Ilene: I wrote a...little kind of angry, girl action movie. It was a little before that was the thing, girl action movies, nobody was really doing it. It was a futuristic homage to The Seventh Samurai. And I came back from the Christmas vacation with a complete script, sat down in my office and waited to get fired, which happened very quickly. Got my script to an agent, got representation. Script was optioned, but never set up, and very quickly got a job writing a movie for Hollywood Pictures, and just never looked back.
Ilene (on her getting out of development and starting to write): I don't think that I was ever really suited for [development]. I'm glad that I did it because it gave me great skills and information, but it wasn't what I was meant to do. And I am very happy doing what I do (writing). This is what I was meant to do.
Ilene: Primarily I think of myself as a writer. I love producing my own work for television, but I always, no matter what I do, even if I direct, I will always think of myself first as a writer.
Ilene (on how being out affected her career): I was out for about a year and then I met my partner. Once we were together, I just never was in the closet. We went everywhere together. And sometimes it was a little awkward and uncomfortable, it was still the early 80's, but it wasn't like this whole political statement, it just was what we did.

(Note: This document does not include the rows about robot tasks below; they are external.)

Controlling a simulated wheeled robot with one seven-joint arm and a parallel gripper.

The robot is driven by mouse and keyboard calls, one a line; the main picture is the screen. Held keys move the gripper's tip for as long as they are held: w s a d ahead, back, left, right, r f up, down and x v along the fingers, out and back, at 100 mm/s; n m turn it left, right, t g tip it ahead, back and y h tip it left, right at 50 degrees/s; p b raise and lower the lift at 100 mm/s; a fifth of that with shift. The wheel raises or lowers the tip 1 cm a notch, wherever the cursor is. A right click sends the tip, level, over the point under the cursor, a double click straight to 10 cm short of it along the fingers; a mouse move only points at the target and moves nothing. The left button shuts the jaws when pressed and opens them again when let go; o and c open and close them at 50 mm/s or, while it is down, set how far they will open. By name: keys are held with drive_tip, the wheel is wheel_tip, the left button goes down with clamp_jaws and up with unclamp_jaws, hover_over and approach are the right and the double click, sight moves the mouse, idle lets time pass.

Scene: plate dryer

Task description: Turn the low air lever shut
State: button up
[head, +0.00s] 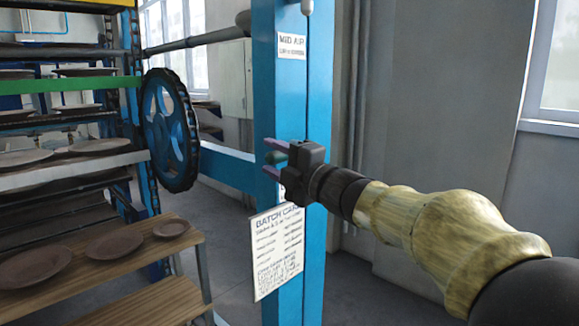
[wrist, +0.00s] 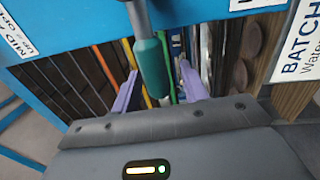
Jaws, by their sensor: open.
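A lever with a teal-green grip (wrist: 152,68) on a grey rod hangs in the middle of the wrist view. My gripper (head: 268,157) is open. In the wrist view its two purple fingers (wrist: 158,76) stand on either side of the green grip, with a visible gap at the right finger. Contact at the left finger is unclear. The lever's own label cannot be read; its pivot is hidden.
A "MID AIR" sign (head: 292,46) is on the post above, and a batch card (head: 278,250) hangs below my gripper. A blue handwheel (head: 172,130) and shelves of plates (head: 70,180) stand left. Grey wall lies right.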

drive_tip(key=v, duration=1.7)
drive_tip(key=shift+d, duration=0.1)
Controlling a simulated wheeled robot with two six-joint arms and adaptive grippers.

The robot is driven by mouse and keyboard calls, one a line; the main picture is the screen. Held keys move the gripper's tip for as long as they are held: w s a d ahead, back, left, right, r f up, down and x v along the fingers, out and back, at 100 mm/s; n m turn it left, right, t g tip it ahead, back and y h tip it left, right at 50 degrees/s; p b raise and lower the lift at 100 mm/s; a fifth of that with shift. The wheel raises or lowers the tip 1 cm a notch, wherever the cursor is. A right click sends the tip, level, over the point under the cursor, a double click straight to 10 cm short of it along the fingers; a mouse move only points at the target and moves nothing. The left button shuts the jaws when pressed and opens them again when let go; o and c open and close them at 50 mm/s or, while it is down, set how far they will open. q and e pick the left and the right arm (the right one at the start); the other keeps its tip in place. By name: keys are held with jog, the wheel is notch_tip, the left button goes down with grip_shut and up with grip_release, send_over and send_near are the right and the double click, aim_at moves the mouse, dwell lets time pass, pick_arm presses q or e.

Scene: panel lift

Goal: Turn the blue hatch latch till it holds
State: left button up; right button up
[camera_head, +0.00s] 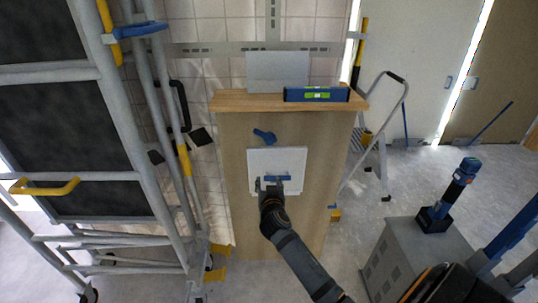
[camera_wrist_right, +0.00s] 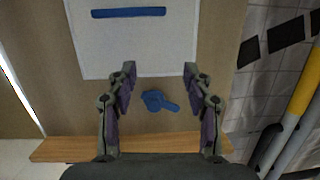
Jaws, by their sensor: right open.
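The blue hatch latch (camera_head: 265,135) is on the front of a wooden cabinet, just above a white hatch panel (camera_head: 255,160). Its short arm points up and left in the head view, away from the panel. The panel carries a blue bar handle (camera_head: 287,178). My right gripper (camera_head: 270,181) is in front of the panel's lower part. In the right wrist view, which is upside down, its two fingers are apart and empty (camera_wrist_right: 160,72). The latch (camera_wrist_right: 154,99) shows between them, with nothing touching it that I can see. My left gripper is out of view.
Scaffolding (camera_head: 120,110) stands left, a stepladder (camera_head: 384,140) right. A grey cabinet (camera_head: 412,255) stands at the lower right.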

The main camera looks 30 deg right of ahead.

Ilene (on her time with Aaron Spelling Television): Those five years were the most fallow time in Aaron Spelling's television history. We did a bunch of shows that didn't go anywhere. It was the era in which Stephen Bochco had just redefined television, and it was a hard moment for Aaron Spelling. Television was moving away from what he did. Now it's moved back. But just before I left, we did Twin Peaks. Well, no one really did Twin Peaks but David Lynch, but I was proud to have been involved in it. (and then she remembers)Well, actually, there was one show that I was involved with that I am actually proud of. One of the television series which I was involved with on ABC, had the first series regular lesbian character…
Ilene: Gail Strickland, who was cast to play [a lesbian on the show "Heartbeat"] decided to research her character by hanging out with me and my partner... I felt like a Guinea pig. Now, I'm telling my stories. It's different. I'm not being scrutinized from outside by somebody who treats us as a curiosity...not that Gail treated us in that way...but now I just feel privileged to be getting to tell my stores...and our stories, too, to some extent.
Ilene: I had the idea, and it was just, it was almost a lark. I was struck by the notion that television was the perfect medium to tell lesbian stories because there are so many stories to tell. Because it's not good enough to have just one character who is a lesbian in someone else's story, or even just a single character show because it's time to talk about the fact that we are many. And, so an ensemble drama seemed to be the perfect medium. So, I just kind of brought it up. I had notes, I had stories I was cataloguing. I brought it up informally with a couple of Showtime executives, with whom I'd worked with a lot, two women. They were intrigued by it, they loved it, but we all knew that it was kind of a radical notion at that time. And I think we all knew instinctively that it wasn't time yet. But, I knew that time would most definitely come. I don't know if they knew. They were two straight women. But I think I just felt fairly secure in my convictions that there would be a time when we could put a lesbian show on television.
Ilene (on her work on "The L Word"): I love making it. Every facet of doing it from the writing the script to making the show. Editing, post production is a revelation to me. I've never done that. The writers don't usually get invited to stick around through all that. I had no idea how creative it was and also how one gets to tell the story yet again.
Ilene (on whether things change from what she writes to what ends up on screen on "The L Word"): It never changes because I change along with it. I am so integrally connected to whole process that I don't feel as if I started over here and somehow I wound up over here. I am on the ride with it.
She met her partner, Miggi Hood, at a party in Malibu.
She based the character of Shane on "The L Word" on Warren Beatty from "Shampoo".
Miggi Hood has been her partner since 1984.
She and Chuck Pfarrer were nominated for a Razzie Award in 1997, in the Worst Screenplay category for "Barb Wire".
She was the associate producer for "Satisfaction".
Before the success of "The L Word" raised her profile, she had written the screenplays for "Barb Wire", "Dirty Pictures" and "Damaged Care".
She is the creator, writer and executive producer of the television series "The L Word".